One part of the answer is fundamental. It turns out that when programs and datasets get bigger (and increasing storage and transmission capacities are driven by the same processes that drive Moore's exponential speedup), internal computational overhead often increases at a worse-than-linear rate. This is because of some nasty mathematical facts of life regarding algorithms. Making a problem twice as large usually makes it take a lot more than twice as long to solve. Some algorithms are worse in this way than others, and one aspect of getting a solid undergraduate education in computer science is learning about them. Plenty of problems have overheads that scale even more steeply than Moore's Law. Surprisingly few of the most essential algorithms have overheads that scale at a merely linear rate.

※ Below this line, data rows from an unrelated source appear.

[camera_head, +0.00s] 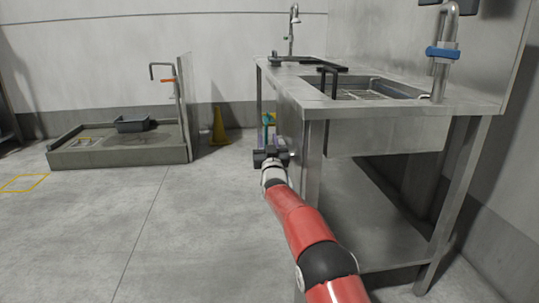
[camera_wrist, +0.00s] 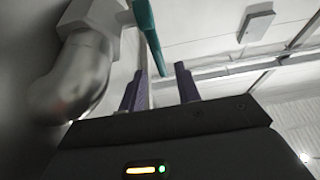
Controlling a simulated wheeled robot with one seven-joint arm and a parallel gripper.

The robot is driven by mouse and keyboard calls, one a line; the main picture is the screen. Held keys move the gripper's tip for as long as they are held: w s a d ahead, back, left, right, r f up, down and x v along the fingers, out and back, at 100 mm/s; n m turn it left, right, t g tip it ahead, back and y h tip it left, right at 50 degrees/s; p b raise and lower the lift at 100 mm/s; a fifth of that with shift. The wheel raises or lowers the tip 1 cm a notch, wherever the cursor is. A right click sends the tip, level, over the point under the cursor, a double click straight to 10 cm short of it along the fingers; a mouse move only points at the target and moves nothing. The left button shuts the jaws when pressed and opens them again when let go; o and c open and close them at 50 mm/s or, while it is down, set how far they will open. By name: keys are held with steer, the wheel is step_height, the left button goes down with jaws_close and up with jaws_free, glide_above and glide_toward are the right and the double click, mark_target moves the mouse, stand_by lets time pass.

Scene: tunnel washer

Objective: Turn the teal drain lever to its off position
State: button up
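The teal drain lever (camera_head: 267,119) shows small at the left side of the steel sink table, just beyond my gripper (camera_head: 268,142). In the wrist view the teal lever (camera_wrist: 148,36) slants down from a grey valve body on a metal pipe (camera_wrist: 75,80). My gripper (camera_wrist: 161,74) has its two purple fingers apart with nothing held. The lever's free end appears in the gap between the fingertips. I cannot tell whether it is at their depth or touches them.
The steel sink table (camera_head: 315,108) stands close on the right, its leg beside my arm. A yellow cone (camera_head: 219,128) and a low basin (camera_head: 120,152) stand behind left.

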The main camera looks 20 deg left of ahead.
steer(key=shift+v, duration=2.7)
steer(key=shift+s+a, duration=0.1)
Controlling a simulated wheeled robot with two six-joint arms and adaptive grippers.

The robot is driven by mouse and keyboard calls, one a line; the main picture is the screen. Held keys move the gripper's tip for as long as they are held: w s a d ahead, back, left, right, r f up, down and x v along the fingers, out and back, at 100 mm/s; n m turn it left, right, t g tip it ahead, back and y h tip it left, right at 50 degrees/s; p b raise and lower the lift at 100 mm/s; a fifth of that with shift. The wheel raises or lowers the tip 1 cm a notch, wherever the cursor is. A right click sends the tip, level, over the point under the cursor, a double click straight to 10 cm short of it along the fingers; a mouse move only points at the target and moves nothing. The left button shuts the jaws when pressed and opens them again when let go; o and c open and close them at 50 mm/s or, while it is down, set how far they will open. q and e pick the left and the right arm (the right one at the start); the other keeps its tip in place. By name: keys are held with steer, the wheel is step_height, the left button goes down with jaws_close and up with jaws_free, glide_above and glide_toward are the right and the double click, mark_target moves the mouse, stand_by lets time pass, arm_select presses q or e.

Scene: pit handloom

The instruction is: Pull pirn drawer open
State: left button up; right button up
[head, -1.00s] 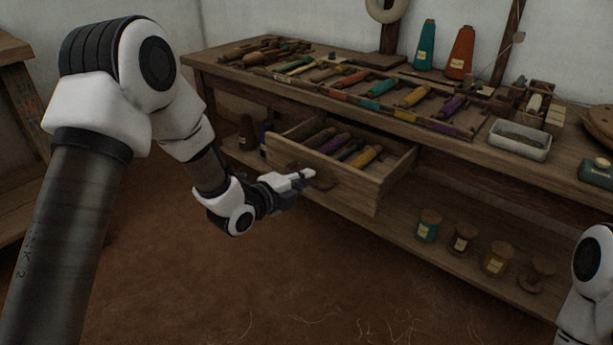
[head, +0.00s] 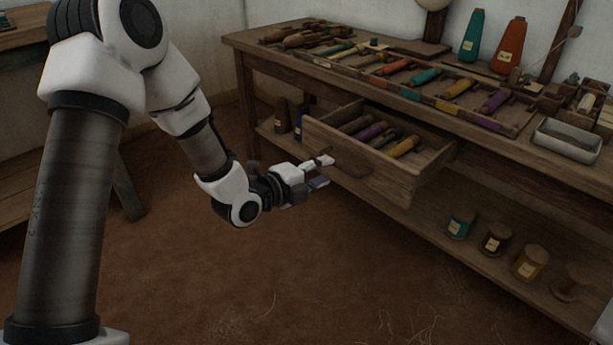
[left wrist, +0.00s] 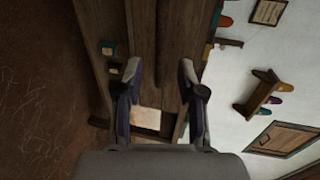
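The wooden pirn drawer (head: 395,178) stands pulled out from under the bench top, with several coloured pirns (head: 372,131) lying inside. Its dark handle (head: 350,168) is on the front panel. My left gripper (head: 322,171) is in front of the handle, its two fingers spread, with a small gap seeming to separate the tips from the handle. In the left wrist view the left gripper (left wrist: 162,82) also shows open, with wooden surfaces beyond its fingers; nothing is clearly held. My right gripper is out of view.
The bench top (head: 290,62) carries rows of pirns, teal and orange cones (head: 509,45) and a metal tray (head: 566,140). Several spools stand on the lower shelf (head: 500,272). Another wooden table (head: 25,165) is at the left. The earthen floor (head: 230,285) before the bench is clear.

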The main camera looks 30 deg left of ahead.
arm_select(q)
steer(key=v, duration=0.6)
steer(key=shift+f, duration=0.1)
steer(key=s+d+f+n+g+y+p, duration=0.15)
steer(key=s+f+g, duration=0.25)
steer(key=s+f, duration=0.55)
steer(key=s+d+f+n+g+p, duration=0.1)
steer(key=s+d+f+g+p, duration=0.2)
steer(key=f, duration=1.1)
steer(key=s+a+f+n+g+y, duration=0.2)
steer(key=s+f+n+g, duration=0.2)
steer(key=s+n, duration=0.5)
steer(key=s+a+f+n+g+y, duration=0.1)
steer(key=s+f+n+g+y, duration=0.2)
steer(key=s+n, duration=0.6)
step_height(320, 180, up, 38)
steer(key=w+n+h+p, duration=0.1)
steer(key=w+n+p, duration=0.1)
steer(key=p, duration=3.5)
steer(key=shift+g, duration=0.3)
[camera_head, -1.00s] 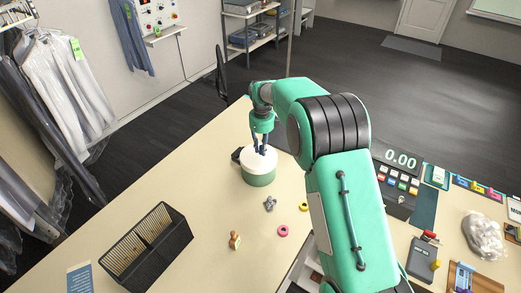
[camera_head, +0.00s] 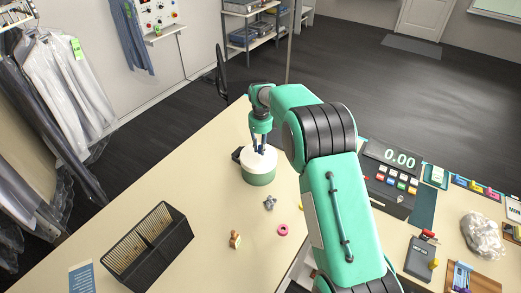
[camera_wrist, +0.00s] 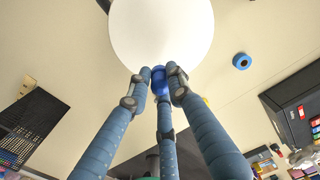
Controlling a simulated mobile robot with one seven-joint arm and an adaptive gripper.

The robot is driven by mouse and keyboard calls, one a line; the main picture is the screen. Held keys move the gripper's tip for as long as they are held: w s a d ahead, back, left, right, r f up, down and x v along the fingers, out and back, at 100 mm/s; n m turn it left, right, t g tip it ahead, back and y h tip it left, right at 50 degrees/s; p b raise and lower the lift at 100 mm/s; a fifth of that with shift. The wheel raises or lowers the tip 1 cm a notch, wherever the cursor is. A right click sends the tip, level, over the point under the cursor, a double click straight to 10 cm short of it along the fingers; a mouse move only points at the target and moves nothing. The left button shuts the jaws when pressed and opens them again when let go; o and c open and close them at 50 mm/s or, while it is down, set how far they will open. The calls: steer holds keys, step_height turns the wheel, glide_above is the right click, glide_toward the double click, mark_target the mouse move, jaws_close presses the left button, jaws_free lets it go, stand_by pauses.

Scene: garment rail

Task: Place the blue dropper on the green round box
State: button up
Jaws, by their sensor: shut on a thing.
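The green round box (camera_head: 260,179) stands on the counter in the head view, with a white top. That white top also fills the upper middle of the wrist view (camera_wrist: 160,32). My gripper (camera_head: 258,149) points down over the white top. In the wrist view, my gripper (camera_wrist: 158,82) has its three blue-grey fingers closed around the blue dropper (camera_wrist: 159,76), which shows as a small bright blue piece near the edge of the white top. Most of the dropper is hidden by the fingers. I cannot tell whether it touches the top.
A black divided rack (camera_head: 172,245), a wooden stamp (camera_head: 235,240), a pink ring (camera_head: 283,230) and a small grey piece (camera_head: 270,203) stand in front of the box. A dark object (camera_head: 237,155) lies beside its left side. A register (camera_head: 392,185) is at right.

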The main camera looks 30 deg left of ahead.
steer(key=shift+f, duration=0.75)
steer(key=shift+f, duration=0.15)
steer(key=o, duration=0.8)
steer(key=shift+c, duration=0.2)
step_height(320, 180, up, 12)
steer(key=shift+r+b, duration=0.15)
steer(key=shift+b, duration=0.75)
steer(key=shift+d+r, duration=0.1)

But that's only the beginning of the story. It's also true that if different parts of a system scale at different rates, and that's usually the case, one part might be overwhelmed by the other. In the case of my indexing program, the size of hard disks actually grew faster than the speed of interfaces to them. Overhead costs can be amplified by such examples of "messy" scaling, in which one part of a system cannot keep up with another. A bottleneck then appears, rather like girdlock in a poorly designed roadway. And the backup that results is just as bad as a morning commute on a typically inadequate roadway system. And just as tricky and expensive to plan for and prevent. (Trips on Manhattan streets were faster a hundred years ago than they are today. Horses are faster than cars.)

And then we come to our old antagonist, brittleness. The larger a piece of computer software gets, the more it is likely to be dominated by some form of legacy code, and the more brutal becomes the overhead of addressing the endless examples of subtle incompatibility that inevitably arise between chunks of software originally created in different contexts.

And even beyond these effects, there are failings of human character that worsen the state of software, and many of these are systemic and might arise even if non-human agents were writing the code. For instance, it is very time-consuming and expensive to plan ahead to make the tasks of future programmers easier, so each programmer tends to choose strategies that worsen the effects of brittleness. The time crunch faced by programmers is driven by none other than Moore's Law, which motivates an ever-faster turnaround of software revisions to get at least some form of mileage out of increasing processor speeds. So the result is often software that gets less efficient in some ways even as processors become faster.